## WHAT NEEDS TO BE DONE
Locate every line in the records below that holds the word "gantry" and return each one.

(begin)

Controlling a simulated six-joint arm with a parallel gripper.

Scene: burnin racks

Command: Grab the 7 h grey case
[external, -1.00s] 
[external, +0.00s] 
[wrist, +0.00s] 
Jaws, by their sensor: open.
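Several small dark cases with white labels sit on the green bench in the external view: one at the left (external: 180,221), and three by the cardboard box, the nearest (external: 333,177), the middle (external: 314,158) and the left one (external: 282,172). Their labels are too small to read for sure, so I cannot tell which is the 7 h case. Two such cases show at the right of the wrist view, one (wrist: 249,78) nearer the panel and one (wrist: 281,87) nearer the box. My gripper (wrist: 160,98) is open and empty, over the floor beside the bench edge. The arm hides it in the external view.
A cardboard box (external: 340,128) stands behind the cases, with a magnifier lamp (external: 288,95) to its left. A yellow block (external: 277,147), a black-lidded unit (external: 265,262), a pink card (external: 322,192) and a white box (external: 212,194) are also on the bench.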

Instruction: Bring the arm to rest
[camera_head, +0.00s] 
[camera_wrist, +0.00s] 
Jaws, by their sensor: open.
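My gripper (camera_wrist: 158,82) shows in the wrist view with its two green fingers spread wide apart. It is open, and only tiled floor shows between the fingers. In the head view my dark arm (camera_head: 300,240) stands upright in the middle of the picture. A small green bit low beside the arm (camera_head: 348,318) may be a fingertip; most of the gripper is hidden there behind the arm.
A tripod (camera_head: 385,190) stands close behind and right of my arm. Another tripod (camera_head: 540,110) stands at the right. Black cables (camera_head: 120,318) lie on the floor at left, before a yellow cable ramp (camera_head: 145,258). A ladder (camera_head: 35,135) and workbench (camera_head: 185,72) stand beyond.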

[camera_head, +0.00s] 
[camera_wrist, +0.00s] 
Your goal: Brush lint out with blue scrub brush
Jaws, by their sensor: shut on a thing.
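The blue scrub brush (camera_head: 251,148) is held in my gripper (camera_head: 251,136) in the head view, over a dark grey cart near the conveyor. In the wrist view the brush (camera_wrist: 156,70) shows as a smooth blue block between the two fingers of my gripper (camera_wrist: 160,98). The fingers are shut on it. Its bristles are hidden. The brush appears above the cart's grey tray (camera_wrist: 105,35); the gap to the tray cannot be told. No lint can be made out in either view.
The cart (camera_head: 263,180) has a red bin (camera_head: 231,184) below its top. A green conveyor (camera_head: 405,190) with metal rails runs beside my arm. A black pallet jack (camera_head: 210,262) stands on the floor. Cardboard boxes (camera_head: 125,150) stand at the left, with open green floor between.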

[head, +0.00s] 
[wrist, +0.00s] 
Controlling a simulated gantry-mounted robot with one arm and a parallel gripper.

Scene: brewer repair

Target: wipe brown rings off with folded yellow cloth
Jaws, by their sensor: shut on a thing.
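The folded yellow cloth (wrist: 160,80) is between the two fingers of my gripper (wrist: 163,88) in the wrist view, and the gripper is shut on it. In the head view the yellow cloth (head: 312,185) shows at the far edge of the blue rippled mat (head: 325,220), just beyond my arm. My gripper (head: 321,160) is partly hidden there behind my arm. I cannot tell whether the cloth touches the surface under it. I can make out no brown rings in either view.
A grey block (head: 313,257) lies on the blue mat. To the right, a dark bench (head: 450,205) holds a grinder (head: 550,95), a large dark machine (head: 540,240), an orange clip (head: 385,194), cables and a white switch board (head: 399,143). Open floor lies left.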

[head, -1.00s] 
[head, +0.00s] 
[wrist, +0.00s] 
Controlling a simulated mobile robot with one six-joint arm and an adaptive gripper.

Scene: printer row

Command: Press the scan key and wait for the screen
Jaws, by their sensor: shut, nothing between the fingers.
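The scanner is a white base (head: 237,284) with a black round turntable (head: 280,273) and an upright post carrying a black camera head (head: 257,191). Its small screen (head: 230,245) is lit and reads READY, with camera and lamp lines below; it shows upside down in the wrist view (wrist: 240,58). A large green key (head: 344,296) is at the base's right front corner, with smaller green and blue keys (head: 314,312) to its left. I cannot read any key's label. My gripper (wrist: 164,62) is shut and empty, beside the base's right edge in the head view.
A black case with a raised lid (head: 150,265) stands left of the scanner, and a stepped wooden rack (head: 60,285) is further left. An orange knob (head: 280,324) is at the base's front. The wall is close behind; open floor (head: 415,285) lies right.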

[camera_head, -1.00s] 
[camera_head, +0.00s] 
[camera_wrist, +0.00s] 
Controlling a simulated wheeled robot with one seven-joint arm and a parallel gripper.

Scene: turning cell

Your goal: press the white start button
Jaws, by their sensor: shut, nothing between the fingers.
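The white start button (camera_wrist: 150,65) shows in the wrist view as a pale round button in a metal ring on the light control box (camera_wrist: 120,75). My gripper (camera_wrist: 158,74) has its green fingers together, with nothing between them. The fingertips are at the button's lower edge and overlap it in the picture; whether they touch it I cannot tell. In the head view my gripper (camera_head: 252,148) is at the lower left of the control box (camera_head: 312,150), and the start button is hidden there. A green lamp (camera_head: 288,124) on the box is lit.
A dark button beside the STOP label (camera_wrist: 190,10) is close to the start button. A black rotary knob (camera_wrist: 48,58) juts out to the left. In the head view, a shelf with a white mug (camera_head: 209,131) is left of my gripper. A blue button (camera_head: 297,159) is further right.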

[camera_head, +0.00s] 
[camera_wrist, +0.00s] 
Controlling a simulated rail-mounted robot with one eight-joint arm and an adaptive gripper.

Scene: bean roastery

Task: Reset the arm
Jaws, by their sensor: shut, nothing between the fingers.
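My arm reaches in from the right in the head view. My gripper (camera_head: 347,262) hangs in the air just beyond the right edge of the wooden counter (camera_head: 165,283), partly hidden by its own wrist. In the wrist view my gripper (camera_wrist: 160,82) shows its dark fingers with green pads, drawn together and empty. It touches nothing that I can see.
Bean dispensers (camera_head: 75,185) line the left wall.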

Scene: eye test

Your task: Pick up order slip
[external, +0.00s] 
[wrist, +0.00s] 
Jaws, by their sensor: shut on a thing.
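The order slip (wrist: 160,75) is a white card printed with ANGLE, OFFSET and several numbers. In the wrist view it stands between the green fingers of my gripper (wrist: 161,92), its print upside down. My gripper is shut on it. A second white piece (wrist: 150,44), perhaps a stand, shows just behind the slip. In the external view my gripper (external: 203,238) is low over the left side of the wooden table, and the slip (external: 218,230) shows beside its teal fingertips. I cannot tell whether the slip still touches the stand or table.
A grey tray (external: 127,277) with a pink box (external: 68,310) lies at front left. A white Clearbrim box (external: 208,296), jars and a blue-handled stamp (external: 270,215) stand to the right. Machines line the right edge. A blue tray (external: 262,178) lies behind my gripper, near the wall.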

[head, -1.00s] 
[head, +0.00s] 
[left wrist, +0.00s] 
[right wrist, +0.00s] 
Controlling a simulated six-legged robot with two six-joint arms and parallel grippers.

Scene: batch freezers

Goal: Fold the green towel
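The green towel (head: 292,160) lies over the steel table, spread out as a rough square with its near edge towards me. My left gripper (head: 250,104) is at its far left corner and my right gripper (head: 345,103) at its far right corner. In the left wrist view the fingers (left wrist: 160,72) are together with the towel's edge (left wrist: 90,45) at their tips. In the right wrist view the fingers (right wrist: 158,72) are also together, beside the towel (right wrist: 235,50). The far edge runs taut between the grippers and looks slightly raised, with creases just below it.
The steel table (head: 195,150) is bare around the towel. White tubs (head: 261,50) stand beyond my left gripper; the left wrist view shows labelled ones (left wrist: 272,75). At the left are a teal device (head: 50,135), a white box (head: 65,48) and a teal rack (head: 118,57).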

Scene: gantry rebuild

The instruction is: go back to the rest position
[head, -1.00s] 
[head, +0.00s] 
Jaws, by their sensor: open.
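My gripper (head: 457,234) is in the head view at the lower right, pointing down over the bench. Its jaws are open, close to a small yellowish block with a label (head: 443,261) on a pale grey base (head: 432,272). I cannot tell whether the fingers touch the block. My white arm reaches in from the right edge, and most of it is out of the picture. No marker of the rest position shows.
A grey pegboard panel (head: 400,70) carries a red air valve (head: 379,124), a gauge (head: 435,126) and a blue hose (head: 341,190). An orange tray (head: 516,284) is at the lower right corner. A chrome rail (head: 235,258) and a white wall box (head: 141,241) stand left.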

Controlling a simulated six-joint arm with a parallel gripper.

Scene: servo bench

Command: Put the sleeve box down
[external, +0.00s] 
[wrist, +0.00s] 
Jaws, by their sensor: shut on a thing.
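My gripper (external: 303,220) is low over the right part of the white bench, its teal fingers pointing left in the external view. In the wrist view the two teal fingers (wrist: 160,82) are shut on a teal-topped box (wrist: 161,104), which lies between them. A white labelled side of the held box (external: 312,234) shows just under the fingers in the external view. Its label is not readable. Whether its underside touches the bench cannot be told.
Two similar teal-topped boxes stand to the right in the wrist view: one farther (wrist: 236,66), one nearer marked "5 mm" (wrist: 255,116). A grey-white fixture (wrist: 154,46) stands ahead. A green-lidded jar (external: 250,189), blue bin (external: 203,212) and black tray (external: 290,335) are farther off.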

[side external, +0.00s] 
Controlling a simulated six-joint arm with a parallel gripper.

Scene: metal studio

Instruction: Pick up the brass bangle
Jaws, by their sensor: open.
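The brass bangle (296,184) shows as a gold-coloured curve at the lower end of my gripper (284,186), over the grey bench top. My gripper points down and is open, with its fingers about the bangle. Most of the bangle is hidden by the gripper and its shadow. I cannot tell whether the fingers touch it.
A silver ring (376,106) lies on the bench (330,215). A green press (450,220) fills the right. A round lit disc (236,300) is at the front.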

(end)

## OUTPUT BELOW
Controlling a simulated gantry-mounted robot with one arm and a parallel gripper.
Scene: gantry rebuild

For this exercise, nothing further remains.